The filled histograms are saved to a ROOT file for further analysis or plotting.
When running in parallel, temporary files are merged automatically at the end.

Advanced Usage

        sequenceDiagram
    participant User
    participant dtpr CLI
    participant RUN_CONFIG
    participant NTuple
    participant EventList
    participant Event
    participant Histogram Filler

    User->>dtpr CLI: dtpr fill-histos ...
    dtpr CLI->>RUN_CONFIG: Load/Update config (histo_sources, histo_names)
    dtpr CLI->>Histogram Filler: Call fill_histos(inpath, outfolder, ...)
    Histogram Filler->>Histogram Filler: Call set_histograms_dict()
    Histogram Filler->>RUN_CONFIG: Request histo_sources and histo_names
    Note over Histogram Filler: Loads Python modules and initializes ROOT histograms
    Histogram Filler->>NTuple: Create NTuple(inpath)
    NTuple-->>Histogram Filler: NTuple object ready (contains EventList)

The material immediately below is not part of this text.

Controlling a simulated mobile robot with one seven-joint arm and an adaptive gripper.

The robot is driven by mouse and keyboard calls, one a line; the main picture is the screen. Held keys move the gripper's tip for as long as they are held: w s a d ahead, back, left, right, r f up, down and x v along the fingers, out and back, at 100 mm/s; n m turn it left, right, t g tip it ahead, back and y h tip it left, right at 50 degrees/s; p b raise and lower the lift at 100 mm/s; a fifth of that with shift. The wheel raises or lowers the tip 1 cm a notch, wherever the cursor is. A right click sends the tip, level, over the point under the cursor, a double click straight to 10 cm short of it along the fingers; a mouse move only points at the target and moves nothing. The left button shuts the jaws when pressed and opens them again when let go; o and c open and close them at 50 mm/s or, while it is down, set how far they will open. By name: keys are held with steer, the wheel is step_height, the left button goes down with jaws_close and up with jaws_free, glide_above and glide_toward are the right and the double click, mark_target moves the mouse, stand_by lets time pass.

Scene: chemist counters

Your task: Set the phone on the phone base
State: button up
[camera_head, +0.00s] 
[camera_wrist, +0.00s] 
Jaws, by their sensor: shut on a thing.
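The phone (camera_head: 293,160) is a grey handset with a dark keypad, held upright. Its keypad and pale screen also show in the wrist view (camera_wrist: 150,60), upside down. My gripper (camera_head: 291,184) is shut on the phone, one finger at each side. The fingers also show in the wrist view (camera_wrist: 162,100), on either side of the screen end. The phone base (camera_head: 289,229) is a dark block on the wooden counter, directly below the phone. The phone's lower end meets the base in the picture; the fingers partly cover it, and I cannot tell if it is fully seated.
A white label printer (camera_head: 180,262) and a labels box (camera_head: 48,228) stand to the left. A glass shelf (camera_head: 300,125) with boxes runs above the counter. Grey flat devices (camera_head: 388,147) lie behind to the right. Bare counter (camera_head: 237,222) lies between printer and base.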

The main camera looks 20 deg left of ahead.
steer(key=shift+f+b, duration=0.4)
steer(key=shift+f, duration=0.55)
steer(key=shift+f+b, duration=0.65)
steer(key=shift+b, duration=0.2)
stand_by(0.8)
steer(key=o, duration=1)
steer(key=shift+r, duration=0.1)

    loop For each event in NTuple.events
        Histogram Filler->>EventList: Request next Event
        EventList->>NTuple: Get raw data entry
        NTuple->>Event: Create Event(raw data)
        Note over Event: Event dynamically builds Particles (Chapter 2)
        NTuple->>NTuple: Apply Preprocessors & Filters (Chapter 4)
        NTuple-->>EventList: Return processed Event (or None)
        EventList-->>Histogram Filler: Return Event

        alt If Event is not None
            Histogram Filler->>Histogram Filler: Call fill_histograms(Event, all_histograms)
            loop For each configured histogram
                Histogram Filler->>Event: Call histogram's 'func' (e.g., event.genmuons[0].pt)
                Event-->>Histogram Filler: Return value
                Histogram Filler->>ROOT Histogram: Fill(value)
            end
        end
    end
    Histogram Filler->>Histogram Filler: Call save_histograms()
    Histogram Filler->>ROOT File: Write all filled histograms
    Histogram Filler-->>dtpr CLI: Done
    dtpr CLI-->>User: Output messages

You can also use the methods fill_histograms and save_histograms from the dtpr.analysis.fill_histograms module directly in your own scripts for more customized workflows.